The basketball game just ended on the radio. 85-57. The Rebels won soundly. My neighbor, Michael, two houses down, with the rough but not nearly calloused hands of the woodworker that he is (always a handshake either when we meet up or when I've got to bring one of the dogs back to the house), is either getting ready to go to work or is already at the Thomas & Mack Center, but not necessarily for the game. Maybe he was there that early, deep in the background, not at courtside, not in any of the seats. He, the South Carolina native, is a member of the crew that cleans the arena after everyone has left. He's one of many who tosses discarded food into the trash, who sweeps the detritus, the wrappers, the soda cups, whatever's around that people have either brought with them or bought at the stadium, but leave behind.

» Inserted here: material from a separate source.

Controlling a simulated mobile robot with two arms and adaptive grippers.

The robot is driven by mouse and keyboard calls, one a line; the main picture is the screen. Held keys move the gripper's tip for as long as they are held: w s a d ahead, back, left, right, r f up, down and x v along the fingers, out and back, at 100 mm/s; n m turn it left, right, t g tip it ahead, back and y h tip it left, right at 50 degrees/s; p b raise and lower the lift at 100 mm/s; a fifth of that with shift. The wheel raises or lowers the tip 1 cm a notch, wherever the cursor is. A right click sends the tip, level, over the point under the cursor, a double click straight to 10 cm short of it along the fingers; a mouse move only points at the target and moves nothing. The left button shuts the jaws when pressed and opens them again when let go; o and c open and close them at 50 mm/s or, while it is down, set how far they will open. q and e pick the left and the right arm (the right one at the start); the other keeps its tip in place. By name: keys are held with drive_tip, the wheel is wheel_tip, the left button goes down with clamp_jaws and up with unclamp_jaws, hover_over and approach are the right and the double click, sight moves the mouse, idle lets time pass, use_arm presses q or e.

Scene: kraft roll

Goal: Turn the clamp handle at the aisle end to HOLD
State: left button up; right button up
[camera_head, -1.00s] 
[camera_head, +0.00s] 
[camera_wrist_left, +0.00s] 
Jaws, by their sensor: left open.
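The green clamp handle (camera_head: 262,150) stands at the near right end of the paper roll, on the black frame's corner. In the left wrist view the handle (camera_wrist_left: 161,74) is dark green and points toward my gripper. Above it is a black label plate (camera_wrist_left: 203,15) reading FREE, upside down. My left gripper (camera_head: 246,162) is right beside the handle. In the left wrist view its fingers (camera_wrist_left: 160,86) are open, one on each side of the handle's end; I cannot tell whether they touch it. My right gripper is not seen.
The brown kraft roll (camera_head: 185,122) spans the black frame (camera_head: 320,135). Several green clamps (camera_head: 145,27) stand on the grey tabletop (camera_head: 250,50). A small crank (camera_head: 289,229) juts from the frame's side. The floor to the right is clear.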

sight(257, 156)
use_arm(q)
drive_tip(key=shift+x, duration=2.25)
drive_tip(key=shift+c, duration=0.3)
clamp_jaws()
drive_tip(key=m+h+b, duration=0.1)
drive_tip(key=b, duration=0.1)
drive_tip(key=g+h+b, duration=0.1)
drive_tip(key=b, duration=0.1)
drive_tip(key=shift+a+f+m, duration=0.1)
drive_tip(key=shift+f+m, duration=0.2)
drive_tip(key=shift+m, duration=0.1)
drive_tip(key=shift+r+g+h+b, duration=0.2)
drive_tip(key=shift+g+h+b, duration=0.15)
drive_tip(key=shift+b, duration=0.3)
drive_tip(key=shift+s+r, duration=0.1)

Yesterday, while Tigger was with me on his leash, I talked with Michael for a while, about the city, about where he came from before Las Vegas (Playa del Rey in Southern California, and he told me that he misses the beach, being right there, being able to walk to the shore like you'd walk to your mailbox. In our first conversation, he talked about how he misses South Carolina and even though he's been in Las Vegas for only nine months, he wants to go back. But to South Carolina or Playa del Rey, I'm not sure. Something tells me he'll be here for a few months longer at least, because the work is steady, and we all need that in this hoped-for economic recovery), about the hack job the maintenance guys did on the bushes (He trimmed the bushes around his property himself, and he did a far better job than those guys did), about his motorcycle which he won't be able to ride in the cold of winter, and, of course, about the Rebels, lamenting the post-Thanksgiving game in which they lost against Oregon, but becoming hopeful again after their win over Iowa State. We both agreed that the team can't keep shooting three-pointers arbitrarily. They need to have a far-reaching plan for the game, adjustable as the minutes tick off, but only when they're sure they can make the shot, then they should take it. We talk every couple of days, usually sooner after a Rebels game, and that seems to be enough. With him on the graveyard shift, we don't cross paths every day. But it's more than I ever had when I existed in Southern California.
I'm not sure what he'll be driving tonight. It was pleasantly warm today, but he'll probably keep both motorcycles at the end of his driveway, under that awning, since neither come with heat, like a car would. So it'll be whichever car is his, the one that isn't his wife's. But he may be there already, waiting for the crowds to clear out. Either way, he's faced less traffic than he would have much earlier. Or maybe he is there already. Why battle with the traffic coming out of Thomas & Mack after the game? He told me that when he did get to Thomas & Mack after the season opener against Northern Arizona two weeks ago, people were still trickling out because that game had drawn the biggest crowd in UNLV Men's Basketball history. On the day of the game, there were only 500 seats still available in an arena of 18,776 seats.
I haven't been inside the Thomas & Mack Center yet, but I love walking through empty spaces, and I'm looking forward to seeing the cell phone photo Michael's going to take of the inside of the arena after everyone's left, before the cleanup begins. I'm curious about exactly how much of a mess is made, if it's bigger on more crowded nights than sparsely-crowded ones, and if this matches the season opener, which was apparently very messy.
And what still amazes me is that this is only a minute crumb of one evening in Las Vegas. But it's just as interesting a crumb as all the others that make up my city.